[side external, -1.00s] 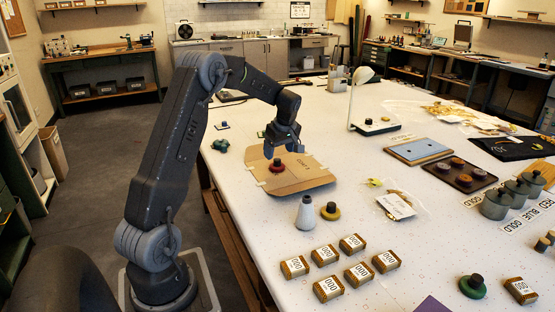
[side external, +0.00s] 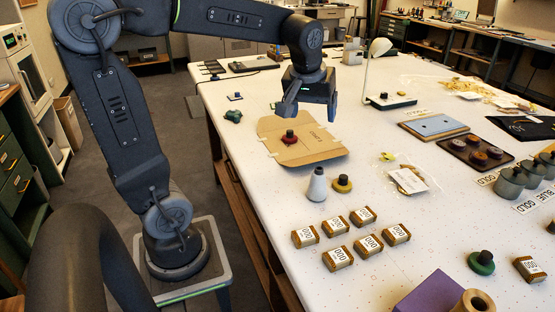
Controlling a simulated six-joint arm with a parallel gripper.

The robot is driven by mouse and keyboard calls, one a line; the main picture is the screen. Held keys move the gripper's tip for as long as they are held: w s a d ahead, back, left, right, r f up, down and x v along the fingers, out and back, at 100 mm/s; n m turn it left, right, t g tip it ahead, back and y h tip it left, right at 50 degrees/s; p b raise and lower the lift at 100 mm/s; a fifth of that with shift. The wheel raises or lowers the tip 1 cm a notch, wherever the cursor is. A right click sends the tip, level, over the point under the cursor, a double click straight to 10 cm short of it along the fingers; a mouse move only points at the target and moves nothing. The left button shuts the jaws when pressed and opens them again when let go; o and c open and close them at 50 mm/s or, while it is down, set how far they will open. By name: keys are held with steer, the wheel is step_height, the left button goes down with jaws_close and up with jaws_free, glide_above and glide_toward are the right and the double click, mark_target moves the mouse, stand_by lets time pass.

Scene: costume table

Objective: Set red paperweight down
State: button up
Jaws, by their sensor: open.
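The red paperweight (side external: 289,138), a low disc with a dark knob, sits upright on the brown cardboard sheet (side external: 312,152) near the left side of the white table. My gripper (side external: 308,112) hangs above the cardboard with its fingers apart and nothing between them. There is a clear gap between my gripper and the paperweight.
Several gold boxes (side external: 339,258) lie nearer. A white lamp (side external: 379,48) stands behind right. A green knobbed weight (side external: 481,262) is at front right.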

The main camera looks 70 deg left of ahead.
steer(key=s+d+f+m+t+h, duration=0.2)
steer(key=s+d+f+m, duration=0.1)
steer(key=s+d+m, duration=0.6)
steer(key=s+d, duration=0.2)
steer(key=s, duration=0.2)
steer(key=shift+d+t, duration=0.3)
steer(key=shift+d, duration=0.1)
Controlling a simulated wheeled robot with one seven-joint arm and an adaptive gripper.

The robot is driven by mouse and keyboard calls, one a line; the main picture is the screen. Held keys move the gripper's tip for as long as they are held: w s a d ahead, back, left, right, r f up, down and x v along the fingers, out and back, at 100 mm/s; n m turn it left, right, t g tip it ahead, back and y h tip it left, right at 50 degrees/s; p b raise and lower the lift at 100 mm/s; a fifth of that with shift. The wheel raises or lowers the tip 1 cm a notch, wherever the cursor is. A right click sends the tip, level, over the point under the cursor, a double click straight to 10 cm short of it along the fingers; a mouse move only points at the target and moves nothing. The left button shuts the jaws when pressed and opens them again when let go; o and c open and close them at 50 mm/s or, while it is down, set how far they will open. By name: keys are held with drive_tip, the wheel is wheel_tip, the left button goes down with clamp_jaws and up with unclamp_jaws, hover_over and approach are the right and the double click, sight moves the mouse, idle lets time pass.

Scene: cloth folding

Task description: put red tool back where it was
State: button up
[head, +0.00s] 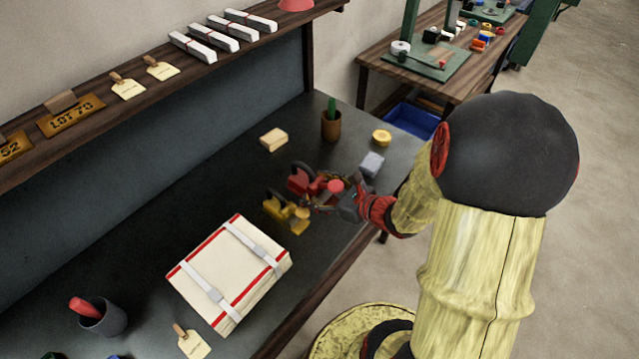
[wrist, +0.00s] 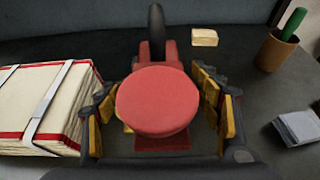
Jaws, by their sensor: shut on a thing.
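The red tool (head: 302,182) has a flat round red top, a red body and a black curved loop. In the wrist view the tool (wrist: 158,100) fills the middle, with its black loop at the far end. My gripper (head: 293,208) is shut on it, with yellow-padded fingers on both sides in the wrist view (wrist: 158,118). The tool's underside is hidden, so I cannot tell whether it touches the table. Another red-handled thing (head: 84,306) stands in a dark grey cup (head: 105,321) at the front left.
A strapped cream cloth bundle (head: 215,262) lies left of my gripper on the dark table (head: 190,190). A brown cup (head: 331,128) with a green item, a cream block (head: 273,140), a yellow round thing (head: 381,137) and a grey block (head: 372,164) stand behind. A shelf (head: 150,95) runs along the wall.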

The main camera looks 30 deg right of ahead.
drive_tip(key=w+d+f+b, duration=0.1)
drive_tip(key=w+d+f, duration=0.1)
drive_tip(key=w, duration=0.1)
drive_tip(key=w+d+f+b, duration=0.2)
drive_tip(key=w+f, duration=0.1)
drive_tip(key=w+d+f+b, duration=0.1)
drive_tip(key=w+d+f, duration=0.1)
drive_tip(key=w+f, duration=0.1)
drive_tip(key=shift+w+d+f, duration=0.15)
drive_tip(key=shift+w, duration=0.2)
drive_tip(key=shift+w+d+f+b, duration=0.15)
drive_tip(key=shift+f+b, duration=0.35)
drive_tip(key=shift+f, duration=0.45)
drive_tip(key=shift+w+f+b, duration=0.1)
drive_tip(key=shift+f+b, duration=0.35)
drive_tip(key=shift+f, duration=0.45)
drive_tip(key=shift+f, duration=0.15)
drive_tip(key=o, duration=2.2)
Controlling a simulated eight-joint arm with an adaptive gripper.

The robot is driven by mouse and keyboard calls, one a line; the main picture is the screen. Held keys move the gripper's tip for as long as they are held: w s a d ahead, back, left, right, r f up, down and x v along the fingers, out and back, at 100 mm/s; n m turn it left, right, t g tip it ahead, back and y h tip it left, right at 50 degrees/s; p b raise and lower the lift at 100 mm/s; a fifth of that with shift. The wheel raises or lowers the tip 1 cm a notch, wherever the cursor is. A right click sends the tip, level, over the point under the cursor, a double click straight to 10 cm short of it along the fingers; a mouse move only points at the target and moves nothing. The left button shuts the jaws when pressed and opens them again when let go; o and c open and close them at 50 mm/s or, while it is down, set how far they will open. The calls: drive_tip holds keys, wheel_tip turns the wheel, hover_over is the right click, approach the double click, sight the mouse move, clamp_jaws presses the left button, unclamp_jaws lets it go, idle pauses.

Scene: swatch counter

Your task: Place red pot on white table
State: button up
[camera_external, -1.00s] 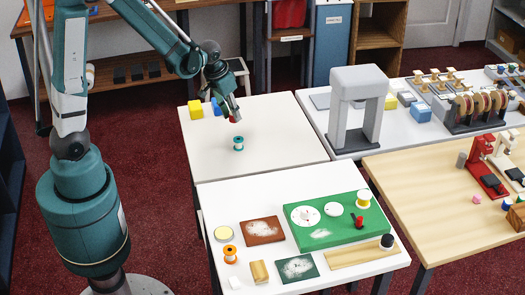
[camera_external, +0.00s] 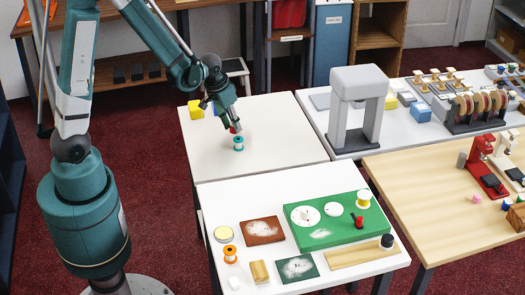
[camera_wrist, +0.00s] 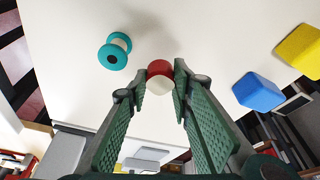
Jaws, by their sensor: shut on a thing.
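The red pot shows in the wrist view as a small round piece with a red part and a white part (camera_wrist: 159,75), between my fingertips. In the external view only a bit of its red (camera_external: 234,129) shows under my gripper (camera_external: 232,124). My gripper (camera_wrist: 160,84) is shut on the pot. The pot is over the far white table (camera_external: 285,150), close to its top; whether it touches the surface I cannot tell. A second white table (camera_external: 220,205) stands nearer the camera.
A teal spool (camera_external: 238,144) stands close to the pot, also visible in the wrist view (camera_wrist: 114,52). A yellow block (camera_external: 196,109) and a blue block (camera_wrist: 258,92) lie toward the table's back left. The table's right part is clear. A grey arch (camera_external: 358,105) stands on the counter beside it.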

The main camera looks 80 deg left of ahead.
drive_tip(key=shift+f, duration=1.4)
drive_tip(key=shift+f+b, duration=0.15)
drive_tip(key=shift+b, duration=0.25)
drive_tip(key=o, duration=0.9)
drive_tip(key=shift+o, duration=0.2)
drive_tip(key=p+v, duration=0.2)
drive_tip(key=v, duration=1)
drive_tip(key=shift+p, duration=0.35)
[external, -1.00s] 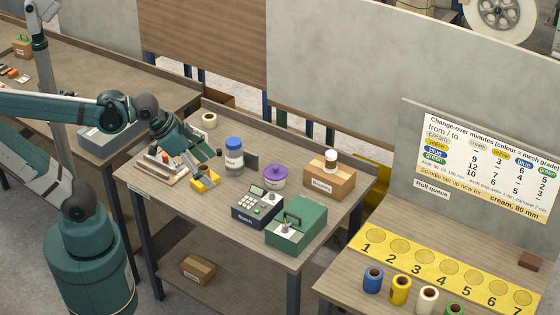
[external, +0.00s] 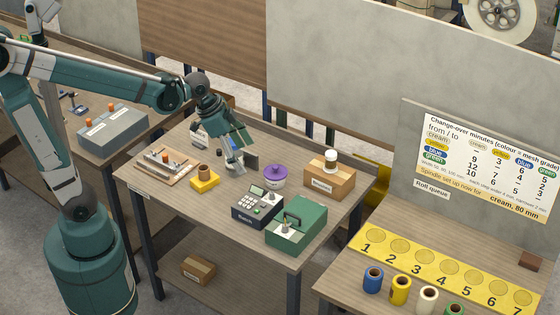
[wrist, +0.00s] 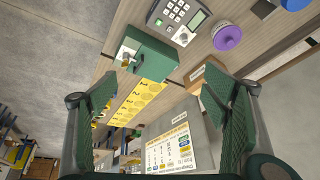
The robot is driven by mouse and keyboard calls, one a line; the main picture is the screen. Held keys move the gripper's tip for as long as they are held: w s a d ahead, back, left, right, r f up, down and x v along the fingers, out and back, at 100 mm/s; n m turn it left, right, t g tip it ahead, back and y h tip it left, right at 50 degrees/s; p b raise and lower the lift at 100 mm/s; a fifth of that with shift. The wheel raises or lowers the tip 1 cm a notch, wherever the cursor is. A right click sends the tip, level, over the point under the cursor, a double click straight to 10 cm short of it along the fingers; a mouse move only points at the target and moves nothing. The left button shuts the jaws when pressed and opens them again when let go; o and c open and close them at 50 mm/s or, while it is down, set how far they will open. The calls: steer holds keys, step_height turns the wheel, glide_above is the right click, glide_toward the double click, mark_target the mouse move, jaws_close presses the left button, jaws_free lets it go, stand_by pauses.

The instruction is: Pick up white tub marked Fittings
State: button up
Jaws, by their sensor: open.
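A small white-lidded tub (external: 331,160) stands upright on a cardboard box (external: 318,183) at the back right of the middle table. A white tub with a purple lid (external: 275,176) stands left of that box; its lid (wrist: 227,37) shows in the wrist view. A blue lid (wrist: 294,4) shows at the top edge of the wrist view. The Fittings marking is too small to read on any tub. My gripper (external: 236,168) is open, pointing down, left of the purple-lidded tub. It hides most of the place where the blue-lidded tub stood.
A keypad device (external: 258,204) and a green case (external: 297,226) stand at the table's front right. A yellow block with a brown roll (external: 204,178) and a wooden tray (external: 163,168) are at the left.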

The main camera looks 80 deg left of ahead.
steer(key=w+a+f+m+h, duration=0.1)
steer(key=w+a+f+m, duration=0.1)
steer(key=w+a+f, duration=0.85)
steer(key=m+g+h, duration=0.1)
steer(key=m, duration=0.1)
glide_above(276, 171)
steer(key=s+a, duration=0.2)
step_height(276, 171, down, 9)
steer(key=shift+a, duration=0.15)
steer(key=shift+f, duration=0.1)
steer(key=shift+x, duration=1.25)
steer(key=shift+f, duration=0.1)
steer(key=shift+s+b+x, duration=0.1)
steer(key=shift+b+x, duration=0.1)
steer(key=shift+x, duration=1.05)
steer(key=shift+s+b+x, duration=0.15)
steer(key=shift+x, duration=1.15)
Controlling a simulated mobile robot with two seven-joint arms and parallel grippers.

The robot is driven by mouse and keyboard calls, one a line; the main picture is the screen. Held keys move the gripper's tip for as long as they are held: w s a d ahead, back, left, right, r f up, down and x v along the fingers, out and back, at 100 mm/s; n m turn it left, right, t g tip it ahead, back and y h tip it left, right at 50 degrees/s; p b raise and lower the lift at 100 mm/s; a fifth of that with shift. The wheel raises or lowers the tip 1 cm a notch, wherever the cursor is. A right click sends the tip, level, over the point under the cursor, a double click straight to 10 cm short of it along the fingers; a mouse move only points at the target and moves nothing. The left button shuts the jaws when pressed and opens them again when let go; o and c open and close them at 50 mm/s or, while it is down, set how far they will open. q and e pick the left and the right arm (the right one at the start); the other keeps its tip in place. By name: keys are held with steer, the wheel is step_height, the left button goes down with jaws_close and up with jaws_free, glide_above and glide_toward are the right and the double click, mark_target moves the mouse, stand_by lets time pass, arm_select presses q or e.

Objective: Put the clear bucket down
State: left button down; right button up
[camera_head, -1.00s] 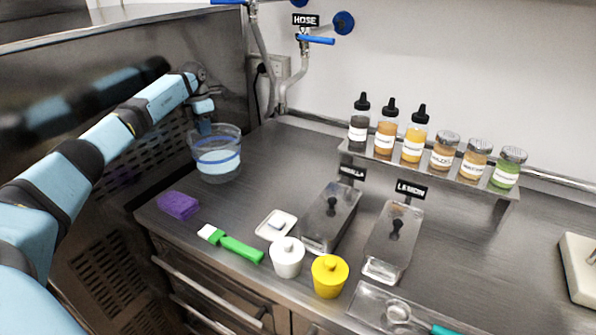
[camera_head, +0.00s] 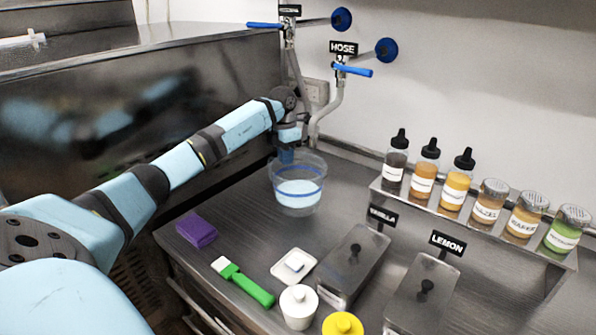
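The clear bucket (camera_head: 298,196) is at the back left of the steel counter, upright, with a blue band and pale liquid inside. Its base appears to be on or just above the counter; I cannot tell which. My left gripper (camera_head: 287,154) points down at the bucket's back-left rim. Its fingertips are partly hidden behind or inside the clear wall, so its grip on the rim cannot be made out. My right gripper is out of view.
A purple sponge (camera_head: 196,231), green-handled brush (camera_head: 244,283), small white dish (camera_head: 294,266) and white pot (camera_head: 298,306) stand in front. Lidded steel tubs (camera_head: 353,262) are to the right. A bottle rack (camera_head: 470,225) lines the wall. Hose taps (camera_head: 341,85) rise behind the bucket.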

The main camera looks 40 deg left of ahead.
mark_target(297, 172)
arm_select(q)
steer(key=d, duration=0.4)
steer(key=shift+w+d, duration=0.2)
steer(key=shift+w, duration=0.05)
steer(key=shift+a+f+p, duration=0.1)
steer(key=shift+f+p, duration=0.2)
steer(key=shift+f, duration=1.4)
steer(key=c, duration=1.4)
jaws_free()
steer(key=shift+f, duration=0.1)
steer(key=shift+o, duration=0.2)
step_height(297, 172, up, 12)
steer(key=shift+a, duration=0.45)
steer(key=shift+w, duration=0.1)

# # #

Copy each line in the data that holds the word "Scene".

## Final answer
Scene: costume table
Scene: cloth folding
Scene: swatch counter

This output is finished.